The NCAA took a big hit by losing top NBA prospect James Wiseman but other young centers have shown they deserve more recognition as well.
With Wiseman no longer in the picture, these are the top freshmen big men who will likely hear their name called during the 2020 NBA draft. If you’re favorite team is looking for a young frontcourt player, it is worth getting to know these prospects.
Isaiah Stewart, Washington
Aggregate Mock Draft Rank: 14
Stewart was recently named Mr. Basketball USA and was also the Naismith Prep Player of the Year. He was considered the No. 3 overall recruit in the nation and the second-highest-rated big man behind Wiseman. As a freshman, he’s scored 19.2 points and grabbed 8.8 rebounds per game. The big man is coming off a three-game stretch in which he averaged 24.0 points and 12.0 rebounds and won USBWA Freshman of the Week. He is shooting 10-for-11 (90.9 percent) when rolling to the basket in the pick-and-roll, per Synergy Sports, which speaks to his potential fit in an NBA-style offense. While he is a little bit undersized at 6-foot-9, Stewart reportedly has an impressive 7-foot-4 wingspan that will help as a rim protector at the next level.
Onyeka Okongwu, USC
Aggregate Mock Draft Rank: 16
Arguably no player in college basketball has improved his NBA draft stock as much as USC freshman Onyeka Okongwu, who is putting up 17.7 points and 9.0 rebounds with 3.2 blocks per game. Perhaps the only reason why he was flying under the radar before the season is that he was surprisingly not one of the players included in the celebratory high-school events like the McDonald’s All-American game. With his strong play on both sides of the ball, Okongwu has proven that he belongs near the top of the draft. He is averaging 1.18 points per possession in non-transition sets, per Synergy, which ranks in the 97th percentile among all NCAA players. He leads all freshmen in dunks (27) so far this season and is a constant lob threat near the rim. The big is shooting 68-for-85 (77.6 percent) within five feet of the basket, which ranks third-best among freshmen with at least 25 attempts in this zone.
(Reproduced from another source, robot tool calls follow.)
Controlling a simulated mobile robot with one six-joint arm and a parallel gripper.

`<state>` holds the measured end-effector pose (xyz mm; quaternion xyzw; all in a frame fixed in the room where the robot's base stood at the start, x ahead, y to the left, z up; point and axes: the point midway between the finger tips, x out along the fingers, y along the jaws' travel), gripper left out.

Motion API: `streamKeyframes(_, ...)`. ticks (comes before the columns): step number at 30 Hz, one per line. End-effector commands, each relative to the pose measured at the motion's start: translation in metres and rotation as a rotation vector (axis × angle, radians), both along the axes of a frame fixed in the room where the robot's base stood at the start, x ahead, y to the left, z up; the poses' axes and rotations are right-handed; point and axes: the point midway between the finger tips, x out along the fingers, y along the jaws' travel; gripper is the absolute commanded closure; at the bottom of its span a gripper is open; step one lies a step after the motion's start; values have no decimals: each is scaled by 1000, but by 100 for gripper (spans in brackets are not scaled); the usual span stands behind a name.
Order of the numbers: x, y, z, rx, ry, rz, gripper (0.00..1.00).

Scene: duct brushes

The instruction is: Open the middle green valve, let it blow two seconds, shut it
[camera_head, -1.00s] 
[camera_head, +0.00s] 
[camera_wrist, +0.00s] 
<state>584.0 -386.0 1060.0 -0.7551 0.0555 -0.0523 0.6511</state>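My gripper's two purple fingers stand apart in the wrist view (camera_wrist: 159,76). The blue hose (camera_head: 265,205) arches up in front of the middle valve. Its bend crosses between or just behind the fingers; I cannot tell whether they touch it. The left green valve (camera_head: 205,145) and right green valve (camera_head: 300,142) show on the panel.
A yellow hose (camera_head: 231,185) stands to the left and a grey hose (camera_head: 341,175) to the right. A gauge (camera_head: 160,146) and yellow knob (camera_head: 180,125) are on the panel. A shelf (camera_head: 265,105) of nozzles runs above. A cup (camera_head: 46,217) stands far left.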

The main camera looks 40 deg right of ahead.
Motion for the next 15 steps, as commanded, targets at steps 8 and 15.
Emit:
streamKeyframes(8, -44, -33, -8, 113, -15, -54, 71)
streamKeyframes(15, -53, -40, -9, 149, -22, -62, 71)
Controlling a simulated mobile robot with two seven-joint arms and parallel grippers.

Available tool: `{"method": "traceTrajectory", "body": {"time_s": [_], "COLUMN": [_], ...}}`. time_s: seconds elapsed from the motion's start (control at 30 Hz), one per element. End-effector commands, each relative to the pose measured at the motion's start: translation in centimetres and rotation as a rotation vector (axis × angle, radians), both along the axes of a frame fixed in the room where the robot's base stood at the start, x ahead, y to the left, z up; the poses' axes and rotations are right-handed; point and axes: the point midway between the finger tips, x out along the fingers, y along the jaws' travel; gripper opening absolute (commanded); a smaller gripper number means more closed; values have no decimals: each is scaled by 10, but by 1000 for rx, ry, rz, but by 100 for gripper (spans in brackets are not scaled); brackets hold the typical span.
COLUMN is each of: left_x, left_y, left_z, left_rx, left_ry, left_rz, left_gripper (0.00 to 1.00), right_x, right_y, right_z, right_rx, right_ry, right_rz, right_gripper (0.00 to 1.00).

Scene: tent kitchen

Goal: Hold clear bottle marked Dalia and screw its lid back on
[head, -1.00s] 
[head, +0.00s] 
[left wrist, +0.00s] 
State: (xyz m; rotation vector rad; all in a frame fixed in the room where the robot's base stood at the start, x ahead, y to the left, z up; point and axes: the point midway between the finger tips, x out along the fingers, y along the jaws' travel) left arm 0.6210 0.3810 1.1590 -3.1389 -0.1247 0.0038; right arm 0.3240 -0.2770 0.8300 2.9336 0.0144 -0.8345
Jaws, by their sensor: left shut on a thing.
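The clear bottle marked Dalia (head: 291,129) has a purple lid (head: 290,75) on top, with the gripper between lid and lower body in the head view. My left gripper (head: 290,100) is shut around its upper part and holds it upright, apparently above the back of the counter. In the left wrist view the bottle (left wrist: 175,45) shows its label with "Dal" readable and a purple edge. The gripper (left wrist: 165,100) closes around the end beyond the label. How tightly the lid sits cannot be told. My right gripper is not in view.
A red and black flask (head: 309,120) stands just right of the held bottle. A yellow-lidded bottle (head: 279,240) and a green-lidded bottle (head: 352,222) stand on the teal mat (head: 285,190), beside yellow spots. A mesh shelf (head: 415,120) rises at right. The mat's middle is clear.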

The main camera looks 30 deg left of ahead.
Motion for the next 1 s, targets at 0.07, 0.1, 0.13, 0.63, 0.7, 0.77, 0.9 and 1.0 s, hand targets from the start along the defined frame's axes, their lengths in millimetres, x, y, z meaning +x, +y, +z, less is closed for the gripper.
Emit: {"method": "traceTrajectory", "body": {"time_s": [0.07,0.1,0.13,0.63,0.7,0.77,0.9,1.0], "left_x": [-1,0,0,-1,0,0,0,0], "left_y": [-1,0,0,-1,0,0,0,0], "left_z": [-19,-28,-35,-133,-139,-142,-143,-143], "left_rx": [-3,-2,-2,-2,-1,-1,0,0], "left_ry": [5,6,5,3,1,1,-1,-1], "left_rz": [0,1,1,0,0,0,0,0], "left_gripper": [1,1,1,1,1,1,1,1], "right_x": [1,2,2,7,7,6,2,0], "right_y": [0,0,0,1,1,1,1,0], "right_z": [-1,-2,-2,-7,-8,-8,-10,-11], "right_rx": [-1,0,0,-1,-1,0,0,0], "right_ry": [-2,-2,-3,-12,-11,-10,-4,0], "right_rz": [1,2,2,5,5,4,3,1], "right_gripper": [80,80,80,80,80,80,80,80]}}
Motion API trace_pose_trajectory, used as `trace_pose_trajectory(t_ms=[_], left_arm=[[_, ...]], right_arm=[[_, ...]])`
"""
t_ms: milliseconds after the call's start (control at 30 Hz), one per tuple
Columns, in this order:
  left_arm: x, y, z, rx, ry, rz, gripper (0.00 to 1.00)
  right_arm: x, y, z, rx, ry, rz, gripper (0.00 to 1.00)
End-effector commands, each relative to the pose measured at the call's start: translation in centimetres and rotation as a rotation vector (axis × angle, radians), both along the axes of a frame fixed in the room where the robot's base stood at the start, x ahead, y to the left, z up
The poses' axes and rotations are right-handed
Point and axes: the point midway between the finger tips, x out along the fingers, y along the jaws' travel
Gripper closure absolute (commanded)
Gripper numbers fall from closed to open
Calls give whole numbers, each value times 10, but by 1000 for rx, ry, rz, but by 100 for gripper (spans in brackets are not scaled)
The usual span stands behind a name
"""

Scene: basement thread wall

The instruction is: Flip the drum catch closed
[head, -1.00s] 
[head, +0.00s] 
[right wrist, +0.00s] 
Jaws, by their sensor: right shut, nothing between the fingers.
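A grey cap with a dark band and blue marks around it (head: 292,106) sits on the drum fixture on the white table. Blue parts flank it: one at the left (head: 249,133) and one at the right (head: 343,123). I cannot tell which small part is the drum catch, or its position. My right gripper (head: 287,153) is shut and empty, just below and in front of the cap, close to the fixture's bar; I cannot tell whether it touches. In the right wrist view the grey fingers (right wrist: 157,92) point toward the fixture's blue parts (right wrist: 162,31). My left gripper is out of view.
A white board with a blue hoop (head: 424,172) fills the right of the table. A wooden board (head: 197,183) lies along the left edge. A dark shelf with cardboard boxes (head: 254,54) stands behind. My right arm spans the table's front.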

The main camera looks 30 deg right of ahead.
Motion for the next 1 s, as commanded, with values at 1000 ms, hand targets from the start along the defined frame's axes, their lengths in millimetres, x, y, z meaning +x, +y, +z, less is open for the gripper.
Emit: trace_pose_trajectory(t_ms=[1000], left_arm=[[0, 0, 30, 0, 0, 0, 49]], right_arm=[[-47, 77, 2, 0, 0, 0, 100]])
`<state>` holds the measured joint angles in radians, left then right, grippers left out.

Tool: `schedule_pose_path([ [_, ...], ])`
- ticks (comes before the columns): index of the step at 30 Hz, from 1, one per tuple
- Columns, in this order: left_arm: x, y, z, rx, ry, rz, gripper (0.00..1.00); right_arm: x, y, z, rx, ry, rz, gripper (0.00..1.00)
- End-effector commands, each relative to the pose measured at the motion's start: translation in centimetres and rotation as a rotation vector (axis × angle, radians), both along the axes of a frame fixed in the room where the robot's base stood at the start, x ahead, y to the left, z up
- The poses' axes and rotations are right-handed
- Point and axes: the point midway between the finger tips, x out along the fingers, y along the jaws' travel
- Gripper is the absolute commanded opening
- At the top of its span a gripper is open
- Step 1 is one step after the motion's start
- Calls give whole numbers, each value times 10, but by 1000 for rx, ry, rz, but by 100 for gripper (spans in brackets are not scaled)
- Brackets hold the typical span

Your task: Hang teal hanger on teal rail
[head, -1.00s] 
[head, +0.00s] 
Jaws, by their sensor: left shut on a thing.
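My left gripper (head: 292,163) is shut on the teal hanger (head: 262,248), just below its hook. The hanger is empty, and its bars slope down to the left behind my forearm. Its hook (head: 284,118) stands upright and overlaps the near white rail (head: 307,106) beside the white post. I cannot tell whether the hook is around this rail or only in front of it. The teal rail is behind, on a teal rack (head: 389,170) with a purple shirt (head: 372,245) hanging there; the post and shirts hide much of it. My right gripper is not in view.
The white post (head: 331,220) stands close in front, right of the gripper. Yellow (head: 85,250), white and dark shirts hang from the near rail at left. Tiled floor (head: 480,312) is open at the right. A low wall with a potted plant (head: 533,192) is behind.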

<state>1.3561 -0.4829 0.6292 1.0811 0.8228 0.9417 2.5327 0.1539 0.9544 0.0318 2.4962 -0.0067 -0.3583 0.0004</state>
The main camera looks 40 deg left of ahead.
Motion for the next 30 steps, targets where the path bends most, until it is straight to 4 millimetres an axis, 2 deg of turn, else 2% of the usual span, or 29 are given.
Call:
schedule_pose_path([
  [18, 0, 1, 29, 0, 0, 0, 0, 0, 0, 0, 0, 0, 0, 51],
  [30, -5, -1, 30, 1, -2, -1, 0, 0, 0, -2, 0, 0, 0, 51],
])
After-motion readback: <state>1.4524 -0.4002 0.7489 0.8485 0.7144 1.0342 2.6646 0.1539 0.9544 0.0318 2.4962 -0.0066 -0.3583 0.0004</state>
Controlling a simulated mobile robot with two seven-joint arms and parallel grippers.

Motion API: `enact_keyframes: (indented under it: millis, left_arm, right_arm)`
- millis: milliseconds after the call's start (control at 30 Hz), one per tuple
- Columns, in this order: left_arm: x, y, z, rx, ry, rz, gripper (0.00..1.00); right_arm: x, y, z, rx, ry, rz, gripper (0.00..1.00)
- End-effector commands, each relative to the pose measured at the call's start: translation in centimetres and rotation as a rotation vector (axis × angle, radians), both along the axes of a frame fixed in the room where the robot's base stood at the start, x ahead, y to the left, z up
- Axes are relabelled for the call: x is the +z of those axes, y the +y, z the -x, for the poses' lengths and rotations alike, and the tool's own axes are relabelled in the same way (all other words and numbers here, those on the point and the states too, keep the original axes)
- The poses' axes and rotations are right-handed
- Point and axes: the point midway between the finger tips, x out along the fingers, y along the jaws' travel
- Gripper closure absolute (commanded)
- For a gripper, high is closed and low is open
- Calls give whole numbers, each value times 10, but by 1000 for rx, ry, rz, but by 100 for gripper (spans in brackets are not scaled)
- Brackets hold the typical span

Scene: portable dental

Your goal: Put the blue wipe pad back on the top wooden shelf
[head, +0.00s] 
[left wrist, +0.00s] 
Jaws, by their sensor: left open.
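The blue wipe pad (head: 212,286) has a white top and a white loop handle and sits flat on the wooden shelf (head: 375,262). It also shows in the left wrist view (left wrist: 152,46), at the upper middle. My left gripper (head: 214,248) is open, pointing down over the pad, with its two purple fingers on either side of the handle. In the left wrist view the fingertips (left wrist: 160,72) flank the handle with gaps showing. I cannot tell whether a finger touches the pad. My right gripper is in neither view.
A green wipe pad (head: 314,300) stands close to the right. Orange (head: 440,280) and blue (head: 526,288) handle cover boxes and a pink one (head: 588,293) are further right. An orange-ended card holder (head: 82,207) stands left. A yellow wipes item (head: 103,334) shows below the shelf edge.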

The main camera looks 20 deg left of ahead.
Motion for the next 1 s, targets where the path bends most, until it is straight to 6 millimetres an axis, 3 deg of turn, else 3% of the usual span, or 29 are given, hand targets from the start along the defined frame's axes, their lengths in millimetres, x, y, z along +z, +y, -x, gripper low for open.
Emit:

Okongwu also has a nice shooting touch, connecting on more than 70.0 percent of his free throws. As a defender, his block percentage (12.0 percent) ranks second-best among freshmen. By all marks, he looks the part of a lottery selection.
Vernon Carey, Duke
Aggregate Mock Draft Rank: 18
Before the season, Carey was the No. 6 overall recruit in the nation and the top player to commit to Duke. He is now one of the best college basketball players in the country, bragging the second-best Player of the Year rating on KenPom.com behind 18.6 points and 9.3 rebounds per game. Carey leads all NCAA players in fouls drawn per 40 minutes (8.7) and is attempting 7.3 free throws per game. He also ranks Top 10 among all college basketball players in defensive rebound percentage (30.3 percent) so far this season. His block percentage (8.7 percent) is Top 10 among freshmen, showcasing his potential as a defender as well. There is a lot to like about Carey, who is a very well-rounded prospect and elite NCAA contributor.
Zeke Nnaji, Arizona
Aggregate Mock Draft Rank: 20
Unlike the other players included on this list, the 6-foot-11 center was not considered one of the top prospects in the country heading into the season. He was a four-star commit who was receiving less hype and publicity than Arizona teammates Nico Mannion and Josh Green. But he has played his way into first-round consideration, averaging 16.5 points and 7.8 rebounds per game. Most impressive: he is a perfect 11-for-11 in a transition offense, via Synergy, ranking in the 99th percentile thus far. The Wildcats are scoring 124.3 points per 100 possessions with Nnaji on the court, which gives him an offensive rating that ranks Top 10 among freshmen. Most evaluators consider him a Top-25 pick, per The Athletic’s Sam Vecenie.
N’Faly Dante, Oregon
Aggregate Mock Draft Rank: 46
Oregon Ducks big man N’Faly Dante was considered the fourth-best center in the country among all recruits heading into the season. However, he was ruled ineligible to start the season because the NCAA missed his clearance date. But sometimes when one door shuts (e.g. Wiseman leaving Memphis), another one opens (e.g. N’Faly Dante making his college debut). The big man put up 11 points while shooting 5-for-8 (62.5 percent) off the bench in his first game for Oregon. There is still a lot for him to prove once he finds a rhythm, though he has shown hot streaks before. He averaged 15.3 points and 9.8 rebounds on the AAU circuit and led his high school team to the GEICO Nationals. Most notable, though, is he was measured with a wingspan of 7-foot-5.5 and a standing reach of 9-foot-5 when he attended the Nike Hoops Summit earlier this year.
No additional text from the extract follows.